Antebellum Parent Guide
The movie's premise is fascinating, but the execution is hit and miss.
Parent Movie Review
Veronica Henley (Janelle Monáe), a successful author and expert on the history of American Constitutional law and race, has found herself out of her depth. Although she has a good job and a loving family, Veronica is far from home. Very far. She’s found herself on a plantation somewhere in the deep South, a plantation run by overseers in Confederate uniforms and worked by other African-Americans who have also been abducted. They live in huts, pick cotton, and are expected to be available and subservient to any of the ruthless white people in charge. But as unpleasant as it was to get in, it’s going to be even harder to get out.
I think the best way to describe this film is “harrowing” – and deliberately so. The premise is essentially the worst actors from the Charlottesville Rally acting on that famous quote from The Great Gatsby: “Can’t repeat the past? Why of course you can!”. The antagonists of the film are rabid white supremacists, hellbent on recreating the supposed glories of the antebellum south. It’s interesting to note that this has nothing to do with states’ rights: they just want to own other people and treat them like chattel. In that sense, I suppose, they are doing an excellent job recreating the past.
Although I think the premise is fascinating, the execution is a little hit-and-miss. Janelle Monáe shines in the lead role, but the writing occasionally lets her down. Some of the dialogue is a little clunky, and the film doesn’t always seem confident about how it wants to explain its premise. (Compare this to Get Out. The villainous Armitage family seem largely crazy, but by the end of the film their actions are explained and their plans exposed.) I’m still not entirely sure what the end-goal of the Confederate maniacs in Antebellum was, apart from torturing African-Americans. The film keeps hinting at broader motives which it never explores.
This is, as you may have already guessed, not a great choice for family viewing. For an R-rated horror flick, this does pull a lot of punches and the violence isn’t as intensely graphic as many other films in the genre. The unpleasantness comes through the context and the visceral reminders of slavery which are disturbing enough without extra gore on top. The sexual violence is thankfully cautious - it’s just explicit enough that you know what’s happening, but there’s no nudity and a minimum of actual activity.
If you can stomach the content, there’s an interesting movie in here somewhere, but it’s somewhat muffled. I had really hoped that this film would go deeper on the fundamental cultural problems that cause this kind of hate, and while it does mention them, it’s never quite as much as I wanted. Hopefully, it still manages to be a conversation starter about some of the broader problems in our society, and gets people interested enough to do some serious reading about racial justice. It’s well shot, well cast, and well set-up: it just lets itself down on the ultimate execution.Directed by Gerard Bush and Christopher Renz. Starring Janelle Monáe, Eric Lange, and Jena Malone. Running time: 105 minutes. Theatrical release September 18, 2020. Updated September 18, 2020
Watch the trailer for Antebellum
Rating & Content Info
Why is Antebellum rated R? Antebellum is rated R by the MPAA for disturbing violent content, language, and sexual references
Violence: On multiple occasions people are severely beaten, either with fists or other implements. A woman is branded with a hot iron. A character is shot and killed. Several people are killed or injured with a variety of edged weapons, including a sword, a knife, and a hatchet. Several people are burnt alive. A person commits suicide by hanging.

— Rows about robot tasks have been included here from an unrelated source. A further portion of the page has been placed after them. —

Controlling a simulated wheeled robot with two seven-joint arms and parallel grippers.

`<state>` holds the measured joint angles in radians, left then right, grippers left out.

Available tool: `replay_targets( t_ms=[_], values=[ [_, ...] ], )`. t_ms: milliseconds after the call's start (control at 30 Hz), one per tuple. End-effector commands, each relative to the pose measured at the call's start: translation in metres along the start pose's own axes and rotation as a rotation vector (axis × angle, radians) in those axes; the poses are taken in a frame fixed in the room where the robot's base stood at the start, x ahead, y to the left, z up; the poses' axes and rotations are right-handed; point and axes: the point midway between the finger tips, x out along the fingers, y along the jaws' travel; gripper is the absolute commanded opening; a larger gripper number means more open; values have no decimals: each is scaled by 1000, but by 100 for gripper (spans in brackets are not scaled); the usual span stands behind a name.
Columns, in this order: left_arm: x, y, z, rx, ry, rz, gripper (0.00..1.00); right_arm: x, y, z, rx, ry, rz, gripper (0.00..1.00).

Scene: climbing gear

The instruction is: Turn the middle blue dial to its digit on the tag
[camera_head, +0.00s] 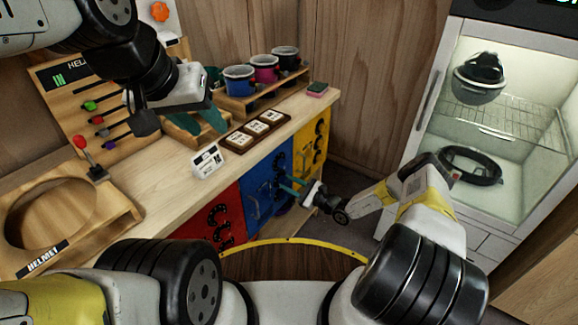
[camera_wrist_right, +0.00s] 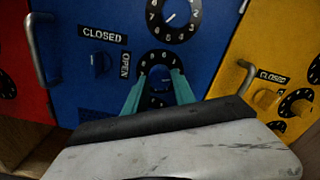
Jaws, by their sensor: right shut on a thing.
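The blue locker door (camera_wrist_right: 90,75) carries a column of black number dials. The middle blue dial (camera_wrist_right: 147,72) sits between my right gripper's teal fingers, and the gripper (camera_wrist_right: 160,82) is shut on its knob. The fingers hide most of the knob, so its pointer cannot be read. The right gripper also shows in the head view (camera_head: 297,188), reaching to the blue door (camera_head: 262,185). A white tag (camera_head: 207,161) stands on the counter's front edge; its writing is too small to read. My left gripper (camera_head: 200,122) is above the counter, its teal fingers apart and empty.
An upper blue dial (camera_wrist_right: 175,14) lies above the held one. A bar handle (camera_wrist_right: 40,50) and CLOSED/OPEN knob (camera_wrist_right: 100,65) are to the left. Red (camera_head: 208,220) and yellow (camera_head: 311,143) doors flank the blue one. A card tray (camera_head: 240,142) and cups (camera_head: 239,82) occupy the counter.

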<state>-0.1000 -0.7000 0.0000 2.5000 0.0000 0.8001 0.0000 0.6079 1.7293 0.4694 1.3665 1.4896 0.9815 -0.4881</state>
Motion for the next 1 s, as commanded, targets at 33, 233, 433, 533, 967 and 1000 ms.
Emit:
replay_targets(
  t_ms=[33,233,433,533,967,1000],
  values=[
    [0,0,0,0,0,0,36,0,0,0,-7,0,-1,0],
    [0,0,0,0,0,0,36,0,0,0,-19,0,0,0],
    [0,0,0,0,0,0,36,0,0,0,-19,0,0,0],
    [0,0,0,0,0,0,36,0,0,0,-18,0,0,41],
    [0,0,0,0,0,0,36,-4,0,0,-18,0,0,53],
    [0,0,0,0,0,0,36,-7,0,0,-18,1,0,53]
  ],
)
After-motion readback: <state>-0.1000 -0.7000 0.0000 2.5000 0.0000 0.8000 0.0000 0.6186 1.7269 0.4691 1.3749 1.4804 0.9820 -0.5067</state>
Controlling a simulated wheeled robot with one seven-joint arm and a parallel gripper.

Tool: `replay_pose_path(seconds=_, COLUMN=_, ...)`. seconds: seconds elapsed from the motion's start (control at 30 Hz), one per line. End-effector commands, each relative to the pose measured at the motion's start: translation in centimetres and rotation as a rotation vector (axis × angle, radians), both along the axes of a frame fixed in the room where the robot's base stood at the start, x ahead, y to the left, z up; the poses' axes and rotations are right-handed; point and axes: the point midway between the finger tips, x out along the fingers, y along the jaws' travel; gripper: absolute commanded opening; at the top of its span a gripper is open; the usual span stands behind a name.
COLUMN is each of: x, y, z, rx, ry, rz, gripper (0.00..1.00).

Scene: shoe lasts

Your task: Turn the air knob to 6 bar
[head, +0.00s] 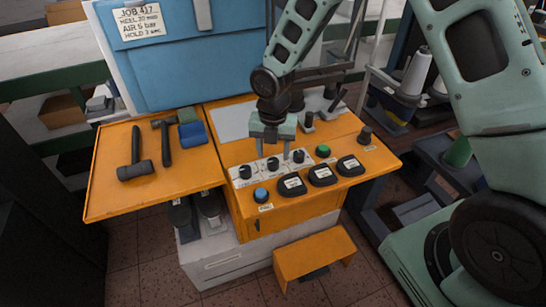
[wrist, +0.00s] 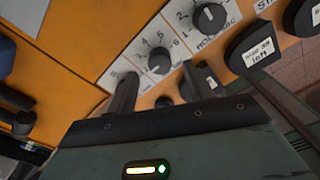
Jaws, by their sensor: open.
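Three black knobs sit in a row on white dial labels on the orange panel. The middle knob (head: 272,163) shows in the wrist view (wrist: 159,60) on a dial with 4, 5 and 6 readable; its air label is not readable and its pointer setting is unclear. The right knob (wrist: 209,17) has a label that seems to read HOLD SEC. My gripper (head: 273,150) points down over the middle knob. It is open, with its fingertips (wrist: 158,72) apart on either side of that knob in the wrist view. Contact cannot be told. The left knob (head: 245,171) is apart from it.
A job card (head: 140,20) on the blue board reads AIR 6 bar. Black labelled pads (head: 292,185), a blue button (head: 261,194) and a green button (head: 322,151) lie close to the knobs. Hammers (head: 135,160) lie on the left tray.

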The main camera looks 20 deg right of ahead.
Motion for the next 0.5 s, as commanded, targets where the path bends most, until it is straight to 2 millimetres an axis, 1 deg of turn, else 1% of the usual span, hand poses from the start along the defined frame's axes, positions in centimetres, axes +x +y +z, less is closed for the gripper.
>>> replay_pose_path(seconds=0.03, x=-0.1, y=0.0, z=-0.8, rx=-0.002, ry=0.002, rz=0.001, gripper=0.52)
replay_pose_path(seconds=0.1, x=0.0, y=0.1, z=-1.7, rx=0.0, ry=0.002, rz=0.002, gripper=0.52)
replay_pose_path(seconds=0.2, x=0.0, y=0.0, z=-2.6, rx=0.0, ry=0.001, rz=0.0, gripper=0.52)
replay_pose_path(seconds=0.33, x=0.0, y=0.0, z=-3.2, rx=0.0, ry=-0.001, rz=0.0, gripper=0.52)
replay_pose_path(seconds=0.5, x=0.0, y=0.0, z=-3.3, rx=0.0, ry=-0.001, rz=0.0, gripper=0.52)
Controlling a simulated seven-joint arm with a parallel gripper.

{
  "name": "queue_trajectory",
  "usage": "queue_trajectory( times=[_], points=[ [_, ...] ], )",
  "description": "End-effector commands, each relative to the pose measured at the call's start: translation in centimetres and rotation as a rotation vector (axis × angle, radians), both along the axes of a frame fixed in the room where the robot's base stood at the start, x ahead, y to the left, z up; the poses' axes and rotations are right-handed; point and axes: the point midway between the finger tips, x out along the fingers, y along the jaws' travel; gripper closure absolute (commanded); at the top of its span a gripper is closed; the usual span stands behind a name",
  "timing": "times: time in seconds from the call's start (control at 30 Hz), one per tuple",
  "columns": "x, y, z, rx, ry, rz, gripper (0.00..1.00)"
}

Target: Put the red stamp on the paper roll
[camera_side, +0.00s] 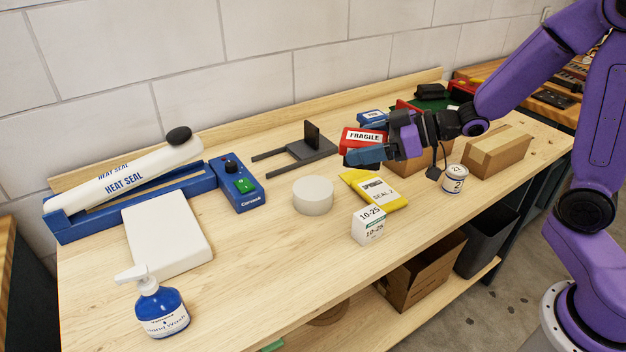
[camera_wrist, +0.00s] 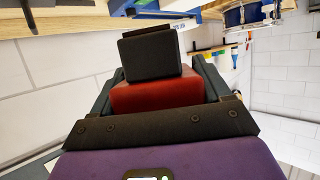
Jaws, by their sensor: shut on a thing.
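The red stamp (camera_side: 362,136), with a white FRAGILE label, is between the fingers of my gripper (camera_side: 366,148) in the side view. The gripper reaches in from the right, lying nearly level, and is shut on the stamp. In the wrist view my gripper (camera_wrist: 158,80) has the red stamp body (camera_wrist: 158,96) between its dark fingers, with a black block beyond it. The paper roll (camera_side: 313,195) is a plain pale cylinder standing on the bench, left of and nearer than the stamp. The stamp and roll are apart. The stamp's underside is partly hidden by the near finger.
A heat sealer (camera_side: 130,190) and white slab (camera_side: 168,233) are left. A small can (camera_side: 453,181) is right.

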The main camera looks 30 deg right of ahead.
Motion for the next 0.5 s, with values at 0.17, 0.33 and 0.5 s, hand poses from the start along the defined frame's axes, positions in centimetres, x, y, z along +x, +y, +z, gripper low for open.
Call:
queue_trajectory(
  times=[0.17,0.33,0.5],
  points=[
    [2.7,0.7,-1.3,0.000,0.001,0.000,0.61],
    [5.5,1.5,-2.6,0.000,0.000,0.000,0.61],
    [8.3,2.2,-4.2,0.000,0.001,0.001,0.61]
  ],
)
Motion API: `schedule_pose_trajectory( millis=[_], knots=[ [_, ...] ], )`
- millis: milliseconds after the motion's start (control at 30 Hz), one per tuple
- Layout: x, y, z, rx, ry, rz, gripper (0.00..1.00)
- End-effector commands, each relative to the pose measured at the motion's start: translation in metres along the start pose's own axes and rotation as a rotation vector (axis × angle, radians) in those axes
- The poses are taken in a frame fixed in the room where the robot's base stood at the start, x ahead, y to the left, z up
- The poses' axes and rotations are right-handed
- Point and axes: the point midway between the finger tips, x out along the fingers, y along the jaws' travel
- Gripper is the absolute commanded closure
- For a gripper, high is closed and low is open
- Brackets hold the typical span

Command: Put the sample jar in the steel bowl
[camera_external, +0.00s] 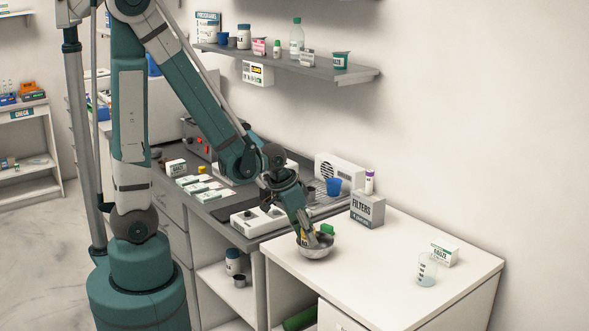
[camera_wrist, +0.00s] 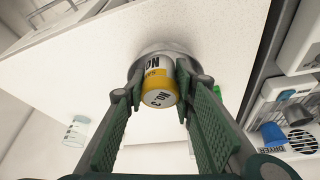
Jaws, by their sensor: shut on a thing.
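The sample jar (camera_wrist: 157,88), with a yellow and white label, is between my gripper's (camera_wrist: 159,76) fingers in the wrist view. My gripper is shut on it. In the external view my gripper (camera_external: 312,240) points down into the steel bowl (camera_external: 317,252), and a bit of yellow from the jar (camera_external: 304,237) shows at the bowl's rim. The bowl (camera_wrist: 166,47) shows behind the jar in the wrist view. I cannot tell whether the jar touches the bowl's bottom.
A bright green item (camera_external: 327,229) shows just behind the bowl. A FILTERS box (camera_external: 367,208) stands at the counter's back edge. A beaker (camera_external: 427,268) and a gauze box (camera_external: 444,253) stand to the right. The white counter (camera_external: 370,285) is clear between them and the bowl.

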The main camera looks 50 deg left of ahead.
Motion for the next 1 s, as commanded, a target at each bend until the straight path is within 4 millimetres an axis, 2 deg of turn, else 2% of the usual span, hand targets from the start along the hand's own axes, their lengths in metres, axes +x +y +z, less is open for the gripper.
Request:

Sexual Content: There are several scenes which allude to or imply rape. One scene briefly depicts rape but without nudity nor graphic detail.
Profanity: There are 30 uses of the sexual expletive, 5 uses of scatological cursing, and occasional use of mild profanity and terms of deity. There are also several uses of racial slurs.
Alcohol / Drug Use: Individuals are shown drinking alcohol. Individuals are briefly seen smoking tobacco.
Page last updated September 18, 2020
Antebellum Parents' Guide
Sarah (Lily Cowles) says “The unresolved past can certainly wreak havoc on the present.” What does that mean? What does that mean in the context of the film? What does that say about modern American culture? What effect do you think the past has on the present?
Is this an accurate portrayal of historical American slavery? How does this depiction compare to contemporaneous historical accounts of the daily life of enslaved people in the American south? What were the broader effects of slavery on life in America at the time?
The people running the plantation are shown wearing Confederate Army uniforms. What is the connection between the Confederacy and slavery? How did the Civil War start in the first place? What events preceded it? How was it resolved? What are the lasting effects of that war on modern politics in the United States?
Loved this movie? Try these books…
This film has a definite focus on black scholarship and academia. Some good places to start there include Franz Fanon’s Black Skin, White Masks, Ta-Nehisi Coates Between the World and Me, and Maya Angelou’s I Know Why the Caged Bird Sings. Historical novels about slavery include firsthand accounts like 12 Years a Slave by Solomon Northup and Narrative of the Life of Frederick Douglass by Frederick Douglass.